:: GIVEN RECORDS ::

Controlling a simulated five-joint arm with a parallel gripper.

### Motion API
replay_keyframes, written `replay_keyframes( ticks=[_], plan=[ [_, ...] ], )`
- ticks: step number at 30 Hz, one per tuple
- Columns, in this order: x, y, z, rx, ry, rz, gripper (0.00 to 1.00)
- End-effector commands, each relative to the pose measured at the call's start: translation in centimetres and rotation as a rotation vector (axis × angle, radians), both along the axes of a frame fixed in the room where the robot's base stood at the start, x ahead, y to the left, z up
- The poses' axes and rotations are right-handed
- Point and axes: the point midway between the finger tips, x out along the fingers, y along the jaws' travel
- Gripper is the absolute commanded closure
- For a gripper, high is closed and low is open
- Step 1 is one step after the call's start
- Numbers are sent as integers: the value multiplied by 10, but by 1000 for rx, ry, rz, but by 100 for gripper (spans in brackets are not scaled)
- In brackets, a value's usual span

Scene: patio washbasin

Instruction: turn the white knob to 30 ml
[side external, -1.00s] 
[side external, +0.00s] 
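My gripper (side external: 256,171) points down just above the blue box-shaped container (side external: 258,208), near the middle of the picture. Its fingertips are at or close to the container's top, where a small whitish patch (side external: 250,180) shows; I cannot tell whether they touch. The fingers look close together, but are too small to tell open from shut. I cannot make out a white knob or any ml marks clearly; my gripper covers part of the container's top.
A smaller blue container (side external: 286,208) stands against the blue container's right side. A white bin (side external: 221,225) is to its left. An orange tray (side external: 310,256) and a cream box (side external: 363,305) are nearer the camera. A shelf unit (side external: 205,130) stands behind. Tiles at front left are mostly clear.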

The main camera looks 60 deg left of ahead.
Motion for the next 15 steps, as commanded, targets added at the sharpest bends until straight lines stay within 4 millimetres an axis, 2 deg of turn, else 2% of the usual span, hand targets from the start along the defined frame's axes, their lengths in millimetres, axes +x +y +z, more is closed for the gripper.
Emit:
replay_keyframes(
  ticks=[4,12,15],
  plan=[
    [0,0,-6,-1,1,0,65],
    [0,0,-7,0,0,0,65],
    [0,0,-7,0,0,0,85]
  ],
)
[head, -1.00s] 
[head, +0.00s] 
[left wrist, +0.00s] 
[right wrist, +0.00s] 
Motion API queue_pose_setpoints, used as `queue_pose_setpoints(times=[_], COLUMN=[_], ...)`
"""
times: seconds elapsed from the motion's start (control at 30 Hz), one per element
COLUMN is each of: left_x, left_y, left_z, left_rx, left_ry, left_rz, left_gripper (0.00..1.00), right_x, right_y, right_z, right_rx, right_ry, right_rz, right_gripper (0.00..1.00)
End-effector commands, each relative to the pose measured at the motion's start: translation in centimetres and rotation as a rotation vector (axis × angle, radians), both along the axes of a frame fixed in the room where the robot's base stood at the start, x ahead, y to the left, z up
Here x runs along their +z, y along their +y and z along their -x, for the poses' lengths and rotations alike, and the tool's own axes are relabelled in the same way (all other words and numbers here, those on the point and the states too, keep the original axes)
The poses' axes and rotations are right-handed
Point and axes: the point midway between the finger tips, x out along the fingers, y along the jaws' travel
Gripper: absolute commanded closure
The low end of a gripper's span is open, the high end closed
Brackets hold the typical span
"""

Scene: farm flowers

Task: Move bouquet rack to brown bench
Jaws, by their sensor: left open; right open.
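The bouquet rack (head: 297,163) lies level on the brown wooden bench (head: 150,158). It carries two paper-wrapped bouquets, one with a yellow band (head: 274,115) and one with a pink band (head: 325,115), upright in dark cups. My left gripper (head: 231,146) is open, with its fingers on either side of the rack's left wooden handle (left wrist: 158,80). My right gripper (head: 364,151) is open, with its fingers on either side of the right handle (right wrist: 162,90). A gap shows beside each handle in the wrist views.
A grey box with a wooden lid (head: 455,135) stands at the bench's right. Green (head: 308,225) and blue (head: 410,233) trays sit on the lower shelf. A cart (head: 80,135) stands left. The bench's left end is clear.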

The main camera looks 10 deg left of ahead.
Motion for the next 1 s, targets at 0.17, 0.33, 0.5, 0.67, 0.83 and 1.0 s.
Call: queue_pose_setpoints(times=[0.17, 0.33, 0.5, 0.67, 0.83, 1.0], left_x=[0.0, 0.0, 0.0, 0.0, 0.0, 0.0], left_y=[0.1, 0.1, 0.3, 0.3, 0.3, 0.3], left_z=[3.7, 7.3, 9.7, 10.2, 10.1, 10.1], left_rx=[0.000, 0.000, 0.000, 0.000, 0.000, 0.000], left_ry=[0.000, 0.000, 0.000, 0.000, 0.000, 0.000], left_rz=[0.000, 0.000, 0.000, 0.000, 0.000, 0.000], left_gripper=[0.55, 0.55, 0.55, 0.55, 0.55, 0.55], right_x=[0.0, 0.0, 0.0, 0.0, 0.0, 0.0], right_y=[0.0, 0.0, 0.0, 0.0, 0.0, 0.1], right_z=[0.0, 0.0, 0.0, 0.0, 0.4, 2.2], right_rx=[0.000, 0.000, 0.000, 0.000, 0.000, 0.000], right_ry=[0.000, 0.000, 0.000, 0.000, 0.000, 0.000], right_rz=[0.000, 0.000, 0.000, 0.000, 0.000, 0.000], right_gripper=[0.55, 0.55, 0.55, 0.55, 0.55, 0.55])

:: EXERCISE BRIEF ::
Repeat each entry word for word.

:: EXERCISE SOLUTION ::
Controlling a simulated five-joint arm with a parallel gripper.

### Motion API
replay_keyframes, written `replay_keyframes( ticks=[_], plan=[ [_, ...] ], )`
- ticks: step number at 30 Hz, one per tuple
- Columns, in this order: x, y, z, rx, ry, rz, gripper (0.00 to 1.00)
- End-effector commands, each relative to the pose measured at the call's start: translation in centimetres and rotation as a rotation vector (axis × angle, radians), both along the axes of a frame fixed in the room where the robot's base stood at the start, x ahead, y to the left, z up
- The poses' axes and rotations are right-handed
- Point and axes: the point midway between the finger tips, x out along the fingers, y along the jaws' travel
- Gripper is the absolute commanded closure
- For a gripper, high is closed and low is open
- Step 1 is one step after the call's start
- Numbers are sent as integers: the value multiplied by 10, but by 1000 for rx, ry, rz, but by 100 for gripper (spans in brackets are not scaled)
- In brackets, a value's usual span

Scene: patio washbasin

Instruction: turn the white knob to 30 ml
[side external, -1.00s] 
[side external, +0.00s] 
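My gripper (side external: 256,171) points down just above the blue box-shaped container (side external: 258,208), near the middle of the picture. Its fingertips are at or close to the container's top, where a small whitish patch (side external: 250,180) shows; I cannot tell whether they touch. The fingers look close together, but are too small to tell open from shut. I cannot make out a white knob or any ml marks clearly; my gripper covers part of the container's top.
A smaller blue container (side external: 286,208) stands against the blue container's right side. A white bin (side external: 221,225) is to its left. An orange tray (side external: 310,256) and a cream box (side external: 363,305) are nearer the camera. A shelf unit (side external: 205,130) stands behind. Tiles at front left are mostly clear.

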The main camera looks 60 deg left of ahead.
Motion for the next 15 steps, as commanded, targets added at the sharpest bends until straight lines stay within 4 millimetres an axis, 2 deg of turn, else 2% of the usual span, hand targets from the start along the defined frame's axes, their lengths in millimetres, axes +x +y +z, more is closed for the gripper.
Emit:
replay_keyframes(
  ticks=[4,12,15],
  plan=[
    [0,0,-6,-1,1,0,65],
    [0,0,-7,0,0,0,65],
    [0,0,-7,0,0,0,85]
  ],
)
[head, -1.00s] 
[head, +0.00s] 
[left wrist, +0.00s] 
[right wrist, +0.00s] 
Motion API queue_pose_setpoints, used as `queue_pose_setpoints(times=[_], COLUMN=[_], ...)`
"""
times: seconds elapsed from the motion's start (control at 30 Hz), one per element
COLUMN is each of: left_x, left_y, left_z, left_rx, left_ry, left_rz, left_gripper (0.00..1.00), right_x, right_y, right_z, right_rx, right_ry, right_rz, right_gripper (0.00..1.00)
End-effector commands, each relative to the pose measured at the motion's start: translation in centimetres and rotation as a rotation vector (axis × angle, radians), both along the axes of a frame fixed in the room where the robot's base stood at the start, x ahead, y to the left, z up
Here x runs along their +z, y along their +y and z along their -x, for the poses' lengths and rotations alike, and the tool's own axes are relabelled in the same way (all other words and numbers here, those on the point and the states too, keep the original axes)
The poses' axes and rotations are right-handed
Point and axes: the point midway between the finger tips, x out along the fingers, y along the jaws' travel
Gripper: absolute commanded closure
The low end of a gripper's span is open, the high end closed
Brackets hold the typical span
"""

Scene: farm flowers

Task: Move bouquet rack to brown bench
Jaws, by their sensor: left open; right open.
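The bouquet rack (head: 297,163) lies level on the brown wooden bench (head: 150,158). It carries two paper-wrapped bouquets, one with a yellow band (head: 274,115) and one with a pink band (head: 325,115), upright in dark cups. My left gripper (head: 231,146) is open, with its fingers on either side of the rack's left wooden handle (left wrist: 158,80). My right gripper (head: 364,151) is open, with its fingers on either side of the right handle (right wrist: 162,90). A gap shows beside each handle in the wrist views.
A grey box with a wooden lid (head: 455,135) stands at the bench's right. Green (head: 308,225) and blue (head: 410,233) trays sit on the lower shelf. A cart (head: 80,135) stands left. The bench's left end is clear.

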The main camera looks 10 deg left of ahead.
Motion for the next 1 s, targets at 0.17, 0.33, 0.5, 0.67, 0.83 and 1.0 s.
Call: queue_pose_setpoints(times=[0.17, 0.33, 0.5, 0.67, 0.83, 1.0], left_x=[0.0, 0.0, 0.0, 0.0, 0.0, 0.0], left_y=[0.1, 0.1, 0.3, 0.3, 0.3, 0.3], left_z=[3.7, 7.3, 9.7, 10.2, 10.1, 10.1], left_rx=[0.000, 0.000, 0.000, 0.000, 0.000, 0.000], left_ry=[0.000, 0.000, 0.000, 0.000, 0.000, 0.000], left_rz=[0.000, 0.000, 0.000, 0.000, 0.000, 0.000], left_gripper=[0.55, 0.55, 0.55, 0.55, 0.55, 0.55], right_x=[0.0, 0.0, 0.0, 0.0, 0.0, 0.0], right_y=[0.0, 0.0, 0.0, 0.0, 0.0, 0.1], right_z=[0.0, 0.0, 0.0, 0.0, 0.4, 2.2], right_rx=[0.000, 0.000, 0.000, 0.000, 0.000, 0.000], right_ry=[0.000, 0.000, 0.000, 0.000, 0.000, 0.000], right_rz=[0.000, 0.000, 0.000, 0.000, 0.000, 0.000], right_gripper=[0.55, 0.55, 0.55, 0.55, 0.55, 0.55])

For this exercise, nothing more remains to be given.